Las tensiones territoriales y los graves problemas económicos que afrontamos deben ser la prioridad en la agenda del nuevo Gobierno. Las especiales circunstancias que se han dado en la investidura marcan el comienzo de una legislatura que, en principio, se presume corta. Si esto es así, habrá que resolver de forma urgente los problemas más perentorios antes de convocar nuevos comicios que puedan alumbrar nuevas estrategias.

La credibilidad de la clase política atraviesa momentos críticos. Los llamamientos a la lucha contra la corrupción y a la defensa de la pureza del sistema democrático han de protagonizar el escenario en que se desenvuelva la tarea gubernamental. Los nuevos tiempos han de asentarse sobre bases políticas más éticas.

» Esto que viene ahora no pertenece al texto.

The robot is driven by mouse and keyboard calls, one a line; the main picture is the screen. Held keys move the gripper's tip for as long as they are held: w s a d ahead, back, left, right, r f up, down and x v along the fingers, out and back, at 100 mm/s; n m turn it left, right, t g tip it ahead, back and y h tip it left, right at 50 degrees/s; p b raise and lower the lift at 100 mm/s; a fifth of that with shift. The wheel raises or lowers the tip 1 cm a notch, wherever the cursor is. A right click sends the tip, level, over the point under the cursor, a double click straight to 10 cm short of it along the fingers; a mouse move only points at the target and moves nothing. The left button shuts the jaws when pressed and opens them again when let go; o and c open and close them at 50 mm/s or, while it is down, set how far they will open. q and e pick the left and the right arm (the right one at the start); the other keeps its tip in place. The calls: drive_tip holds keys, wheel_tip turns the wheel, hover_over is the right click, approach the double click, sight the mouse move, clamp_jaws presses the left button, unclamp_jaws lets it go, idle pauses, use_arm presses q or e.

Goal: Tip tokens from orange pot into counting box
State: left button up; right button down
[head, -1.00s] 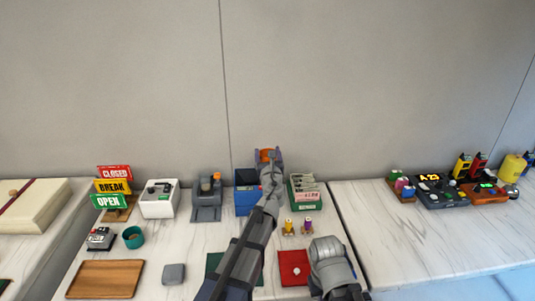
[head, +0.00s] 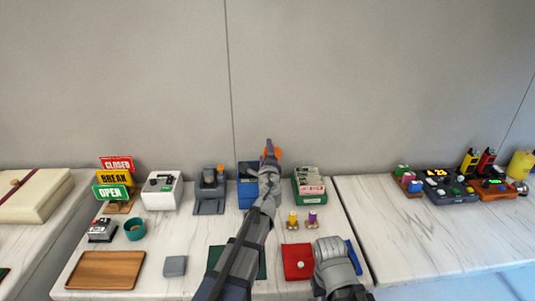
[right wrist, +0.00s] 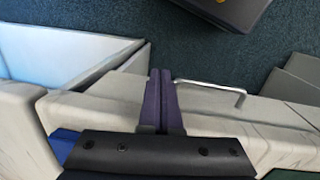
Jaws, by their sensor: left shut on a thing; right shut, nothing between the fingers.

Conviene corregir con decisión los estragos que la inmoralidad pública ha producido entre los ciudadanos.

Una de las vías alternativas propuestas para sofocar las tensiones territoriales pasa por la reforma constitucional. Se piensa que permitiría una readaptación de los españoles a un nuevo marco normativo donde todos estuviéramos a gusto. Pero el cambio constitucional no es sencillo. Una mayor preponderancia de los derechos de determinados territorios siempre supondrá la discriminación del resto. De todos modos, resulta paradójica la actual situación española. Se avistan por el horizonte enormes problemas que se ciernen sobre nosotros como negros nubarrones, lo que debiera mover a todos a hacer gestos para participar en su solución y, sin embargo, --y esto es lo desconcertante-- algunos dirigentes secesionistas no ponen ningún interés en ello, como si no les afectase. Al contrario, se aferran a sus sectarias reivindicaciones, atentos solo a las minúsculas cosas, a los insignificantes acontecimientos que dentro de su ámbito particular se producen.

El principal desafío en España continúa siendo, pues, la situación interna. Se necesita un compromiso de los partidos políticos para superar las contradicciones económicas, sociales y políticas que sufre nuestro país y que parecen estar llegando al límite. El sistema político vive una etapa crítica que de no ser resuelta satisfactoriamente podría dar al traste con lo logrado. Si queremos privilegiar la estabilidad social, necesitamos arrostrar reformas que permitan superar tanto la esclerosis social como la inestabilidad política. Las ideologías maximalistas pueden dificultar los avances en la convivencia. De ahí que la clase política, ahora más que nunca, tenga que darse cuenta de que todos han de ceder. No son tiempos de imposiciones. El pueblo español ha dado ya sobradas muestras de madurez. Ahora toca a sus políticos. Ha llegado la hora de la política --de la gran política-- en España. El tiempo apremia.